Better experience in portrait mode.
Iklan - Geser ke atas untuk melanjutkan

Perjalanan Kasus Heru Hidayat, Korupsi Rp12 T Lebih Diganjar Vonis Nihil Hakim

Perjalanan Kasus Heru Hidayat, Korupsi Rp12 T Lebih Diganjar Vonis Nihil Hakim Terdakwa Korupsi Asabri Heru Hidayat. ©2021 Merdeka.com

Merdeka.com - Nama Heru Hidayat kembali menjadi sorotan, selepas lolos dari tuntutan hukuman mati jaksa penuntut umum. Karena mendapatkan vonis hukuman nihil dari Majelis Hakim Pengadilan Negeri (PN) Jakarta Pusat, meski terbukti bersalah dalam perkara korupsi asuransi PT. Asabri.

Kasus mega korupsi asuransi pelat merah itu telah merugikan keuangan negara mencapai sebesar Rp 22,788 triliun dari pengelolaan dana PT ASABRI (Persero) serta pencucian uang. Lantas bagaimana awal mulai kasus korupsi ini terjadi?

Korupsi Asabri ini diawali pada awal tahun 2020 dengan temuan yang disampaikan Menteri Koordinator Politik, Hukum dan Keamanan (Menko Polhukam) Mahfud MD yang menjelaskan jika modal Asabri turun kurang lebih Rp17 triliun. Dengan adanya temuan tersebut, Mahfud meminta kepada pihak kepolisian maupun kejaksaan dapat melakukan pengusutan.

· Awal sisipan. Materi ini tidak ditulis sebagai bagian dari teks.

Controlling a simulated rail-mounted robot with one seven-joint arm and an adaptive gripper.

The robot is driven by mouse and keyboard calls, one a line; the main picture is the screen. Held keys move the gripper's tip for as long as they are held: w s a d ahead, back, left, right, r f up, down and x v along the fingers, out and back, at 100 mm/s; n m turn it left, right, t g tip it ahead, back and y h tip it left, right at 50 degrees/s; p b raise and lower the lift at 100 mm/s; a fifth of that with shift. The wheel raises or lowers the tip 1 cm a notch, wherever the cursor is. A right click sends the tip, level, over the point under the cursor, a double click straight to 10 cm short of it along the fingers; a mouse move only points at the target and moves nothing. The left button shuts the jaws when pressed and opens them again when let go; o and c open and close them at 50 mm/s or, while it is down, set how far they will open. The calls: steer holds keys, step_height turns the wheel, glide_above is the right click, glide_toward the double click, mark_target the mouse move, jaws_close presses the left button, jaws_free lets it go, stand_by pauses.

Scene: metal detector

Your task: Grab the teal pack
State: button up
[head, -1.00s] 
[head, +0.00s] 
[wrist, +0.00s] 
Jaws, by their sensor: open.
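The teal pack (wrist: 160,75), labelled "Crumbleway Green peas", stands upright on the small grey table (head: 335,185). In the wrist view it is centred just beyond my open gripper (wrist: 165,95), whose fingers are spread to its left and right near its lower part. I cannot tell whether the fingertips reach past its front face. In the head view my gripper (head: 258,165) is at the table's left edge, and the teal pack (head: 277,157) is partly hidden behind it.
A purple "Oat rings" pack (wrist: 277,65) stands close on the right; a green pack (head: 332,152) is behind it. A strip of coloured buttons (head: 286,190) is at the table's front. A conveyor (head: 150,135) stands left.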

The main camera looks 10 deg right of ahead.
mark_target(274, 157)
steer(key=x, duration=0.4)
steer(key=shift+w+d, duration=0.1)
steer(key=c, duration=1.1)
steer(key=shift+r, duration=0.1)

Tetapkan Tersangka Maret 2021

Hingga akhirnya, pada sekitaran Maret 2021, Kejaksaan Agung (Kejagung) menetapkan Komisaris PT Trada Alam Sejahtera, Heru Hidayat sebagai tersangka tindak pidana pencucian uang (TPPU) perkara korupsi pengelolaan keuangan dan dana investasi PT Asabri (Persero).

Dalam kasus ini juga turut terseret delapan orang yang telah diadili, diantaranya mantan Dirut Asabri Adam Rachmat Damiri, Direktur Utama PT Asabri periode 2016-2020 Letjen (Purn) Sonny Widjaja, Kepala Divisi Keuangan dan Investasi PT Asabri periode 2012-2015 Bachtiar Effendi, Direktur Investasi dan Keuangan PT Asabri periode 2013-2019 Hari Setianto.

Kemudian Komisaris PT Hanson International Tbk Benny Tjokrosaputro, Presiden Direktur PT Prima Jaringan dan Direktur PT Jakarta Emiten Investor Relations Lukman Purnomosidi serta Jimmy Sutopo.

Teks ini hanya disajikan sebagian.